Gavilon denied any liability and responded with a motion to dismiss and to compel arbitration. In support of its motion, Gavilon pointed to the underlying contracts and the provision in each that required that all disputes be arbitrated by the National Grain and Feed Association (the “NGFA”), as well as the strong federal policy in favor of arbitration embodied in the Federal Arbitration Act (the “FAA”). While the parties stipulated that the arbitration provisions were valid and, absent the bankruptcy, enforceable, the Chapter 7 Trustee argued that the turnover portion of its complaint rendered the action a core proceeding and subject to the bankruptcy court’s exclusive jurisdiction.
Despite the clear mandate of the FAA favoring arbitration and the contingent nature of the turnover claim (i.e., no liability for the state law claims having been proven or admitted), the bankruptcy court sided with the Chapter 7 Trustee and ordered that the dispute be heard in the bankruptcy court. On appeal, the district court reversed and remanded with instructions that the five state law causes of action be submitted to the NGFA for arbitration, with the turnover claim stayed and left to be pursued in the future if it becomes necessary.
In reaching the decision to reverse the judgment of the bankruptcy court, the district court began by noting that the bankruptcy court’s decision was undermined by a fundamental legal error. Specifically, because the dispute between the parties was a “rather ordinary contract-related” dispute where the liability was not agreed or otherwise determined, there was no mature debt and no work for the turnover power set forth in the Bankruptcy Code to accomplish. The larger problem noted by the district court, however, was that the bankruptcy court’s expansive reading of section 542(b) would implicate Stern v. Marshall constitutional issues that should be avoided, if possible, through a narrower reading of the statute.

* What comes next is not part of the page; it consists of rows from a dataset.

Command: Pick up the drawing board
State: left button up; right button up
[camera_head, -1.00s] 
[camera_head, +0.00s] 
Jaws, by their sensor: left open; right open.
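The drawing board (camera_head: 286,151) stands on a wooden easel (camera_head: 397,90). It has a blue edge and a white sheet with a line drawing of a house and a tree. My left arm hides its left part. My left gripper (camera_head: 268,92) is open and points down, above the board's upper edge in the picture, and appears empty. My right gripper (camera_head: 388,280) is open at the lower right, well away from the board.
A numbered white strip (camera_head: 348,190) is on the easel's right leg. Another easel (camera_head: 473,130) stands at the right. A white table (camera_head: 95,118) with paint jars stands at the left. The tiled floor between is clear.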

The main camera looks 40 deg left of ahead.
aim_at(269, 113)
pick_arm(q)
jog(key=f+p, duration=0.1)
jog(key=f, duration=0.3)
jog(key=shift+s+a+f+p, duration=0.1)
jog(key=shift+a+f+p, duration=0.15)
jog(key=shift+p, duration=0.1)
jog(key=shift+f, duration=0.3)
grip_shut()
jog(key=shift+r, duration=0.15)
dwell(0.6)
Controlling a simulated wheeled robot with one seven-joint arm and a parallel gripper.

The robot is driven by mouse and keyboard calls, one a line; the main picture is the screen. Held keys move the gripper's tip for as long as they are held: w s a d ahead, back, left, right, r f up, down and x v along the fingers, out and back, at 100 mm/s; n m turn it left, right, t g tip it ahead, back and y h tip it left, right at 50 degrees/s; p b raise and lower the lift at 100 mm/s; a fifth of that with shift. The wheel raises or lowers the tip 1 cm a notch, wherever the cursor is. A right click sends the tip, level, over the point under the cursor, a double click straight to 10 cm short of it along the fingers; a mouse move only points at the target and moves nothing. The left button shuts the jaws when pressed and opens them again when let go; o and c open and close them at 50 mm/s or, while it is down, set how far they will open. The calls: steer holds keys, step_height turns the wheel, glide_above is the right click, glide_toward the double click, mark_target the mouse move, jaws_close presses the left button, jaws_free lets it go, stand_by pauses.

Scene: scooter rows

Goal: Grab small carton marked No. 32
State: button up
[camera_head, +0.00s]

The district court thereafter identified six independent reasons why the ruling of the bankruptcy court should be reversed. Those bases included the following:
- The robust federal policy in favor of otherwise enforceable arbitration agreements demonstrated by the FAA and the Supreme Court’s long history of implementing that policy.
- The absence of any indication in section 542 that Congress intended to eliminate arbitration (or otherwise supersede the FAA) where a trustee is seeking to recover alleged property of the estate.
- The lack of any suggestion in the legislative history of section 542 of any attempt to eliminate arbitration where a trustee is seeking to recover money or property that allegedly belongs to the estate.
- The need to interpret a trustee’s power to seek turnover under section 542, and the bankruptcy court’s power to order turnover, to avoid “constitutional difficulties.” In other words, the expansive reading of section 542 advanced by the Chapter 7 Trustee would require the bankruptcy court to give the final word on state law breach of contract and unjust enrichment claims. The district court believed that this would necessarily implicate, and potentially run afoul of, the Supreme Court’s ruling in Stern and should be avoided by adopting a narrower reading of the statute.
- The Chapter 7 Trustee’s complaint against Gavilon was not a bona fide turnover dispute because the claims alleged to support the turnover demand were contingent and unliquidated.
- The Chapter 7 Trustee’s alternative arguments were similarly unpersuasive. The district court explained that Gavilon did not waive its right to arbitration by filing a proof of claim in the case, and the bankruptcy court’s general authority under 28 U.S.C. §§ 157(b)(2)(A) and (O) was not enough to warrant jurisdiction.
The court’s holding Gavilon Grain is important for any business that regularly includes, or is otherwise subject to, arbitration clauses in contracts. Resolving a dispute in arbitration may often be preferred to litigating in a bankruptcy court for any number of reasons, including costs and a friendlier or more industry-specific tribunal. This opinion shows one path that may be available to enforce arbitration clauses in bankruptcy cases, especially where the underlying dispute is over unliquidated state law causes of action.